GOAL OF THE EXERCISE: Copy out exactly the lines from the first line of the material below through the line containing "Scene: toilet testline", and nothing beyond them.

□ □ □ □ □

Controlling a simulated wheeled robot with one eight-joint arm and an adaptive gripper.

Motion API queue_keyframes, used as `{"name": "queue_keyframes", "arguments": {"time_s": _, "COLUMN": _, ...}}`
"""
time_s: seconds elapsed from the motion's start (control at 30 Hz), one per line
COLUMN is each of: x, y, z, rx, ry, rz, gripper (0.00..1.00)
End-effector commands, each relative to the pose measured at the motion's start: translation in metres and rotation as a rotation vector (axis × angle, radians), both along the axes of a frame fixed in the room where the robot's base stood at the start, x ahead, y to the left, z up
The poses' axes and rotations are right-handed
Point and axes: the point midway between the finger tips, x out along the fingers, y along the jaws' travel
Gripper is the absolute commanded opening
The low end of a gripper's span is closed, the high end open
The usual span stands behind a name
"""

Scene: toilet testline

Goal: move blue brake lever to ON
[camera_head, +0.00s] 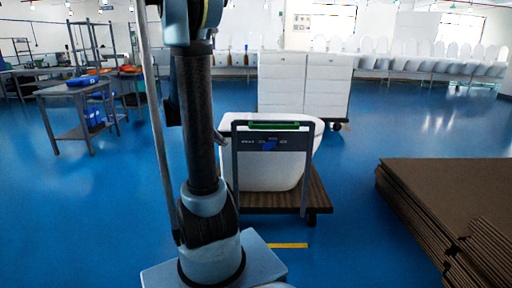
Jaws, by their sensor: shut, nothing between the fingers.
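The blue brake lever (269,145) is a small blue piece at the middle of the dark panel on a cart's upright handle frame. White markings show on the panel to either side of it, too small to read. I cannot tell which position the lever is in. The cart (266,201) has a flat brown deck and carries a white toilet piece (265,172). A green bar (273,125) runs along the top of the handle. My arm rises just left of the cart and leaves the frame at the top. My gripper is out of view.
Stacked brown cardboard sheets (446,197) lie at the right. Another cart with white boxes (305,84) stands behind. A grey table (75,93) with bins is at the left. Blue floor is clear between the cart and the cardboard.

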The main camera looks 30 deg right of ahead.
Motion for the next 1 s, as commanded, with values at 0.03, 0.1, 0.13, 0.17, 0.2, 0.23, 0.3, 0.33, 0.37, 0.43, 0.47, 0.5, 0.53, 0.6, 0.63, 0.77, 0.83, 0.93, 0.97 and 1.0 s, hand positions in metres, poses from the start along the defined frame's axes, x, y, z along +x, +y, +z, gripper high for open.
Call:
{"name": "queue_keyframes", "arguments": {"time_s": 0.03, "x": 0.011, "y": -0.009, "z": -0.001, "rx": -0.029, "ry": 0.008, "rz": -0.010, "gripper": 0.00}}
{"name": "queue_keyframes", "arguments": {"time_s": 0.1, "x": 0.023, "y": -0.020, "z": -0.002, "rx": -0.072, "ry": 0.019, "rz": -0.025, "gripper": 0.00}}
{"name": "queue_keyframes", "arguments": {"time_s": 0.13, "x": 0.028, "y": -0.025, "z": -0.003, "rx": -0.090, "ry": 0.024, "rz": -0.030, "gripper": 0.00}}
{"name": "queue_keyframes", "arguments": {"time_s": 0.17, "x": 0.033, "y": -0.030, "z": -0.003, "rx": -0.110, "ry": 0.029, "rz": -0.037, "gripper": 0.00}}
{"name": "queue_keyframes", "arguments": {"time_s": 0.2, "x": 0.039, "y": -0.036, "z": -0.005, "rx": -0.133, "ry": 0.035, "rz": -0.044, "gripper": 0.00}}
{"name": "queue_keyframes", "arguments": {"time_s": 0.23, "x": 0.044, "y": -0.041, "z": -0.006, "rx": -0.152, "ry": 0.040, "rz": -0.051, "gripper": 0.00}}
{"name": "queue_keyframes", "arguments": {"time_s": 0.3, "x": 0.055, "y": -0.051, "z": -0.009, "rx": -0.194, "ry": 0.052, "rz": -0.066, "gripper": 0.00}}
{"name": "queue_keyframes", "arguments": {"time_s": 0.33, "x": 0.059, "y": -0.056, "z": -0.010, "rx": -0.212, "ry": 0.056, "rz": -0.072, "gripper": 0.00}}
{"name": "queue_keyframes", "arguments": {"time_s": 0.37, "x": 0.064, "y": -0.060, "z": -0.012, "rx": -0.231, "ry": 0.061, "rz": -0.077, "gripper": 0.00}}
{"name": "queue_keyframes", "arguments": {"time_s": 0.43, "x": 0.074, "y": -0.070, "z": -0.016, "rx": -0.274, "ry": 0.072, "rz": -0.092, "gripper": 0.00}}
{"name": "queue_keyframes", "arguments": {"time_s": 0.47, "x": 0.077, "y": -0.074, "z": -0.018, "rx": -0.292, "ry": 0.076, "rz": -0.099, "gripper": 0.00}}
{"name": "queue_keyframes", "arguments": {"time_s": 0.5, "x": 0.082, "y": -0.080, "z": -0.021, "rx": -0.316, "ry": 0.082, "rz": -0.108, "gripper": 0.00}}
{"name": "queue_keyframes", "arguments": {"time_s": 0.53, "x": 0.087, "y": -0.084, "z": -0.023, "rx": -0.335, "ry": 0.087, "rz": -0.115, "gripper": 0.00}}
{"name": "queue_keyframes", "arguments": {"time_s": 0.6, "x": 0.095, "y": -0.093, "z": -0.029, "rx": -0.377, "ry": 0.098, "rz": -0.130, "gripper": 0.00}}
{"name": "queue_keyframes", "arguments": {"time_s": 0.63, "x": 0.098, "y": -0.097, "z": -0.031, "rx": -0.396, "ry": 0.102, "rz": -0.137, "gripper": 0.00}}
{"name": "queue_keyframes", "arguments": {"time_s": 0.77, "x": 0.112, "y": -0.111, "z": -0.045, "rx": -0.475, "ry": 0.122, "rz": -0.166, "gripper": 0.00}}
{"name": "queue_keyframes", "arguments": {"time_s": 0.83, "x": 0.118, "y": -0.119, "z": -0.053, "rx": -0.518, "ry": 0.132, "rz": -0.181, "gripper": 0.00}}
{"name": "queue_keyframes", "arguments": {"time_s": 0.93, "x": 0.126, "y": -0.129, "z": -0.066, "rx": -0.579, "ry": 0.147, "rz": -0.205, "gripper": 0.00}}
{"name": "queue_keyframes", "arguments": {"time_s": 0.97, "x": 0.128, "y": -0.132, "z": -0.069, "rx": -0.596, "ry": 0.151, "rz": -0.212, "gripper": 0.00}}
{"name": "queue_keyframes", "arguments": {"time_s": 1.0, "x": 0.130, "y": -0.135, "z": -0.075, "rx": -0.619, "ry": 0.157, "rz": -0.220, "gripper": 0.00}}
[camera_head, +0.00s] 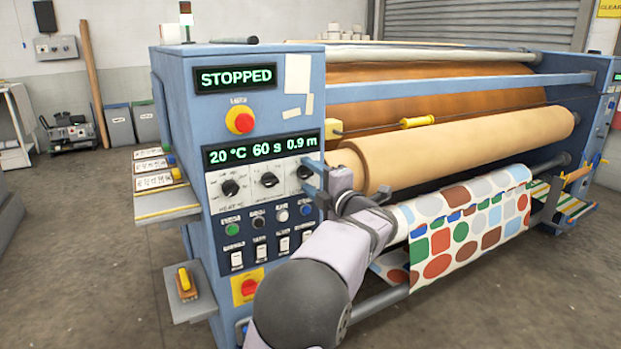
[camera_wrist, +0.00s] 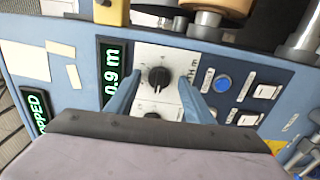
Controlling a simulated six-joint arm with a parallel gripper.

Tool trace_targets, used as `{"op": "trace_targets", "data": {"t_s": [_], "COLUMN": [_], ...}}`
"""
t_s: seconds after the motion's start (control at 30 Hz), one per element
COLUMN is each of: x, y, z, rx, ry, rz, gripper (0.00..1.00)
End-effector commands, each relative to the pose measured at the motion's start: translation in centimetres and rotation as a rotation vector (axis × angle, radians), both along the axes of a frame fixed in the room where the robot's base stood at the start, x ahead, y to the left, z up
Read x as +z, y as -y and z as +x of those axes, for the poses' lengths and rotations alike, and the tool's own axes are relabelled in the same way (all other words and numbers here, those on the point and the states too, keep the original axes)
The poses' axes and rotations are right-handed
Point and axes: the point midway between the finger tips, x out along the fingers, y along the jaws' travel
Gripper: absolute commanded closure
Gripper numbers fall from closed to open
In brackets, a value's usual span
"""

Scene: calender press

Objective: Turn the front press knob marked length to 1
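The length knob (camera_wrist: 158,77) is a black round knob on a white dial plate in the wrist view, beside the display (camera_wrist: 115,72) whose visible part reads 0.9 m. In the head view this knob (camera_head: 304,172) is the rightmost of three and is partly hidden by my gripper (camera_head: 314,180). In the wrist view my gripper (camera_wrist: 160,79) is open. Its two blue fingers stand apart on either side of the length knob, with gaps visible. Whether the fingertips touch the panel cannot be told. The head-view display (camera_head: 262,149) reads 20 °C, 60 s and 0.9 m.
The heat knob (camera_head: 230,187) and middle knob (camera_head: 268,180) sit to the left. Coloured buttons (camera_head: 258,222) and white switches (camera_head: 260,250) lie below. A red stop button (camera_head: 240,121) is above, under a STOPPED display (camera_head: 236,78). A brown roll (camera_head: 450,150) lies right.

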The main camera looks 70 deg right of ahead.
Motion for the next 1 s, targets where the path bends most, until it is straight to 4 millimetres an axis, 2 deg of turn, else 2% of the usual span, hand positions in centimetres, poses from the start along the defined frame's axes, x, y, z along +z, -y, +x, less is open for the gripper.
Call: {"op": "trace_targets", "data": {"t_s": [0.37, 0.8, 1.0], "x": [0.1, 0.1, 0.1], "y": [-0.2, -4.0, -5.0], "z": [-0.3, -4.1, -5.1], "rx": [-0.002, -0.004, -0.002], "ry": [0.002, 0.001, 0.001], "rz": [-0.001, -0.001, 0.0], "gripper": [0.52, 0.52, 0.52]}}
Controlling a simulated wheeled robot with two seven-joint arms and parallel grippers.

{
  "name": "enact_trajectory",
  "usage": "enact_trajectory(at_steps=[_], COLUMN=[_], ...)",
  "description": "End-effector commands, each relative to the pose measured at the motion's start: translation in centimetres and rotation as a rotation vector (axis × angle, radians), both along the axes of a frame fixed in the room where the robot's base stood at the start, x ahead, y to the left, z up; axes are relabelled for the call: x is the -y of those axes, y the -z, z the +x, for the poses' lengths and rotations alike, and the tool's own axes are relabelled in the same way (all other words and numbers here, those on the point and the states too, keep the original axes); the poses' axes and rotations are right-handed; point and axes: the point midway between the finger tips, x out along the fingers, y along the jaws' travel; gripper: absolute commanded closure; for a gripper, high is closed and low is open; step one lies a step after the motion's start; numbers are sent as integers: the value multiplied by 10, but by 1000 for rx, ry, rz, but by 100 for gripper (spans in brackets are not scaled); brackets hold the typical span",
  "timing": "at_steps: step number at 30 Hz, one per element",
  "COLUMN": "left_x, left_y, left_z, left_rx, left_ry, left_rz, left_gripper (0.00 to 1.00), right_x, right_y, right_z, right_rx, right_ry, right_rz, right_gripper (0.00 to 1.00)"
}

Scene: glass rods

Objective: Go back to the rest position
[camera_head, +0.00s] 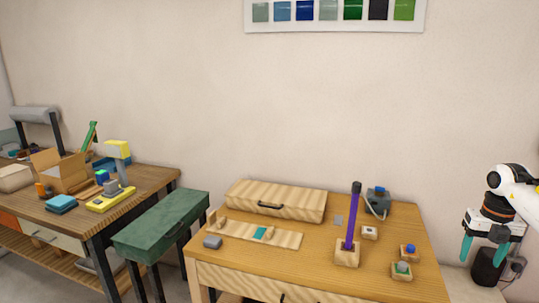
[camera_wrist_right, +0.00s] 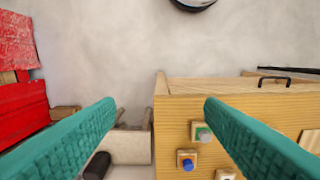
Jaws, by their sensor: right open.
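My right gripper (camera_head: 484,251) hangs at the right side of the head view, beside the right end of the wooden table (camera_head: 420,290) and apart from it. Its two teal fingers are spread with nothing between them. In the right wrist view the open fingers (camera_wrist_right: 160,108) frame the table's side edge and the floor. A purple rod (camera_head: 352,218) with a dark top stands upright in a wooden block (camera_head: 346,256) on the table. My left gripper is out of view.
A striped wooden case (camera_head: 275,202) lies at the back. A green bench (camera_head: 160,226) and a cluttered workbench (camera_head: 140,180) stand left. A black cylinder (camera_head: 487,267) is below my right gripper.

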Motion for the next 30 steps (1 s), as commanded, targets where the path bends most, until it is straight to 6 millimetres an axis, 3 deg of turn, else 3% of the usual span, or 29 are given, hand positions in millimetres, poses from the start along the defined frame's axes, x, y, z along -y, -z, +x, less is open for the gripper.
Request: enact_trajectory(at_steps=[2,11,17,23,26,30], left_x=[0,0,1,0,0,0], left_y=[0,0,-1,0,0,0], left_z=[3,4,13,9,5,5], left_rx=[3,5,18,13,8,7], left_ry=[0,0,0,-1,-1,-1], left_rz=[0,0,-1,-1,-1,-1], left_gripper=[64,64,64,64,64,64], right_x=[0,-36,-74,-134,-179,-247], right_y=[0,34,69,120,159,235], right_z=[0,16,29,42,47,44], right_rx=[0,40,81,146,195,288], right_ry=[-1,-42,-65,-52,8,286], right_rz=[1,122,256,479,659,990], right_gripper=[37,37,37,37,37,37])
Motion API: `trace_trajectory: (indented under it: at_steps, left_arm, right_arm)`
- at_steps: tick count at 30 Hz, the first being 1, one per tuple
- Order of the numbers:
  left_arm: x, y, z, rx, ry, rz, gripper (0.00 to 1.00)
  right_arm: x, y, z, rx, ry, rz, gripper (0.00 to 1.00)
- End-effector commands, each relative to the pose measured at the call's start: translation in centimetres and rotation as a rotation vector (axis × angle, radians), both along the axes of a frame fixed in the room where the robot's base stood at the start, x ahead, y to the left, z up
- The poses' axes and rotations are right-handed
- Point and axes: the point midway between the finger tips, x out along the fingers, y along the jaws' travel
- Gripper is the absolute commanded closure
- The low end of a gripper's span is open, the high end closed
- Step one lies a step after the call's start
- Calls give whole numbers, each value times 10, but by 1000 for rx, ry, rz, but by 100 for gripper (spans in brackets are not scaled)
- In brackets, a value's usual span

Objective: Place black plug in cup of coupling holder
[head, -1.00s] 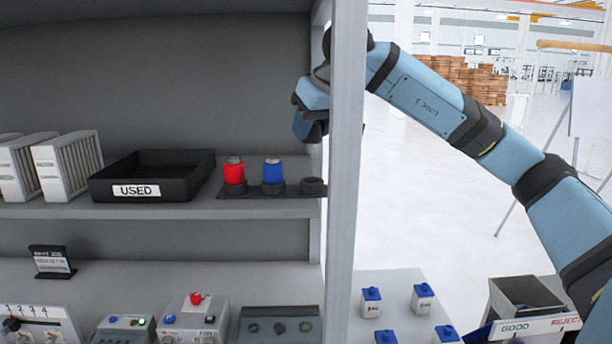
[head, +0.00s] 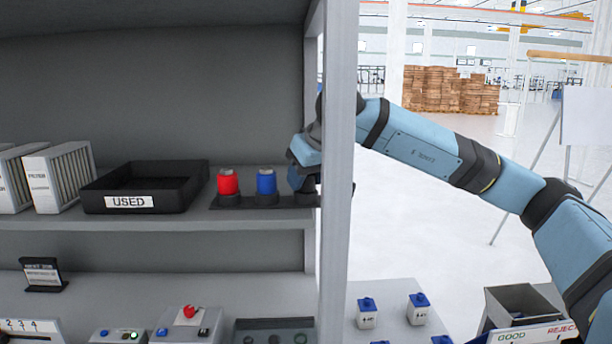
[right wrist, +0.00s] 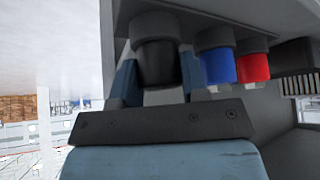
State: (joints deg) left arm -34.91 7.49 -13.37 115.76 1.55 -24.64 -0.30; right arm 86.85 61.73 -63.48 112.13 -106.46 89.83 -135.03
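The coupling holder (head: 247,203) is on the upper shelf, with a red plug (head: 228,182) and a blue plug (head: 267,182) standing in two of its cups. My right gripper (head: 304,184) is at the holder's right end, over the third cup. In the right wrist view, which is turned over, the black plug (right wrist: 160,66) is between the two fingers, which appear to touch its sides. Its end meets the cup (right wrist: 150,27); I cannot tell how deep it sits. The head view mostly hides the plug and this cup. My left gripper is out of view.
A shelf post (head: 339,150) stands right beside my right gripper and forearm. A black bin marked USED (head: 145,187) and white filters (head: 62,177) stand left on the shelf. Below are control boxes (head: 190,325) and small blue-lidded containers (head: 367,313).

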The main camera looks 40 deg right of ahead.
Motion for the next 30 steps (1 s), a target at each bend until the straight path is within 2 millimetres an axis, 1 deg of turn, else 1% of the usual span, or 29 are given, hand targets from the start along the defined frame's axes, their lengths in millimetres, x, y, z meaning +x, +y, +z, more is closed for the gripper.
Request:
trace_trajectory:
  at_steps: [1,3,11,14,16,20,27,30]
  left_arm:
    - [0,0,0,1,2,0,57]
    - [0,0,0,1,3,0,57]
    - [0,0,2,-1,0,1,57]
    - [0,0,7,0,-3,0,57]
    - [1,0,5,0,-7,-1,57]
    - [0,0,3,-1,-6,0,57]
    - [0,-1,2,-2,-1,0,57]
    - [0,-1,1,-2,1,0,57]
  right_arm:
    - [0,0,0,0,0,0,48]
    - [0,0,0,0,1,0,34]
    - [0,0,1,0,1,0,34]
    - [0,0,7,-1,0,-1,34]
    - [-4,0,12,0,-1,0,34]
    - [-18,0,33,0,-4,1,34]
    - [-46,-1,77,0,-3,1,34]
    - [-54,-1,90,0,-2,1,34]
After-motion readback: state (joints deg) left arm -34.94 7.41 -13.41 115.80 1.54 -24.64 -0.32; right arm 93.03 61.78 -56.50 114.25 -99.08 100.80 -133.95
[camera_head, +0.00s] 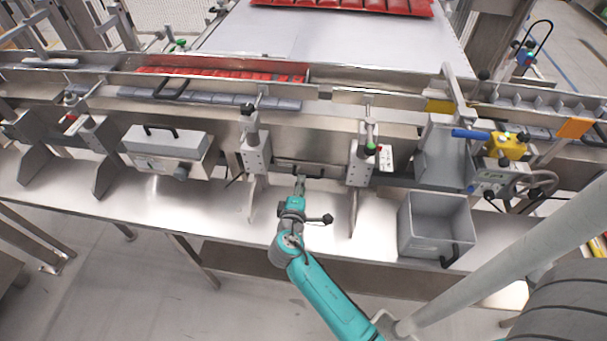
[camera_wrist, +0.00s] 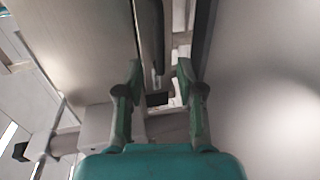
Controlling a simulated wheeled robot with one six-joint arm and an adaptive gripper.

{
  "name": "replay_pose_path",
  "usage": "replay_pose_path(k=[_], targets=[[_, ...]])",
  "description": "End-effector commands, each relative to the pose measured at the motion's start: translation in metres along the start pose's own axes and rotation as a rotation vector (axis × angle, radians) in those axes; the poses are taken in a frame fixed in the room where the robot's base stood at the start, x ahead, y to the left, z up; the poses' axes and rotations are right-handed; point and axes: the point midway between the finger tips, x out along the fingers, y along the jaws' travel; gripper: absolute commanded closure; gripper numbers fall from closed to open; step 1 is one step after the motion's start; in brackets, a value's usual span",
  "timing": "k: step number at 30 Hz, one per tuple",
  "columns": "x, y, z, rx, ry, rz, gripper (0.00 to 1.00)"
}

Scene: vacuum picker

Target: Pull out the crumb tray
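A low metal front with a dark bar handle (camera_head: 288,173) sits between two grey upright brackets under the conveyor, at the centre of the head view; I take it for the crumb tray's front. My gripper (camera_head: 300,181) is right in front of this handle. In the wrist view my gripper (camera_wrist: 159,72) has its two green-padded fingers apart, with the dark handle (camera_wrist: 151,40) running up the picture between and beyond their tips. I cannot tell whether either finger touches it. Most of the tray is hidden under the machine.
A grey open bin (camera_head: 409,245) with a black handle stands on the metal shelf to the right. A grey box (camera_head: 163,141) with a handle is at the left. The shelf in front is mostly clear.

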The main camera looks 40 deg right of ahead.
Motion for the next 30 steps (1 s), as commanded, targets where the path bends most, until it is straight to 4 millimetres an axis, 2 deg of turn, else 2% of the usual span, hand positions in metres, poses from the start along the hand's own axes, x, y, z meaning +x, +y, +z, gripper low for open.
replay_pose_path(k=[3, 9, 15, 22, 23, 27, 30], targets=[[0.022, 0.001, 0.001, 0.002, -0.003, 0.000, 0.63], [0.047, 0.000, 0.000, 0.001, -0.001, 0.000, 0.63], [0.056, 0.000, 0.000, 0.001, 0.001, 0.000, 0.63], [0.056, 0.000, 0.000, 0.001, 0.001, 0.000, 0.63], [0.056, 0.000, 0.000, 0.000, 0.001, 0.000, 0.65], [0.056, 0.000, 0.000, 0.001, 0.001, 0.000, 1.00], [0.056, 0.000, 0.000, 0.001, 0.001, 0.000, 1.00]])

□ □ □ □ □

OUTPUT:
Controlling a simulated wheeled robot with one eight-joint arm and an adaptive gripper.

Motion API queue_keyframes, used as `{"name": "queue_keyframes", "arguments": {"time_s": _, "COLUMN": _, ...}}`
"""
time_s: seconds elapsed from the motion's start (control at 30 Hz), one per line
COLUMN is each of: x, y, z, rx, ry, rz, gripper (0.00..1.00)
End-effector commands, each relative to the pose measured at the motion's start: translation in metres and rotation as a rotation vector (axis × angle, radians), both along the axes of a frame fixed in the room where the robot's base stood at the start, x ahead, y to the left, z up
The poses' axes and rotations are right-handed
Point and axes: the point midway between the finger tips, x out along the fingers, y along the jaws' travel
Gripper is the absolute commanded opening
The low end of a gripper's span is closed, the high end open
The usual span stands behind a name
"""

Scene: toilet testline

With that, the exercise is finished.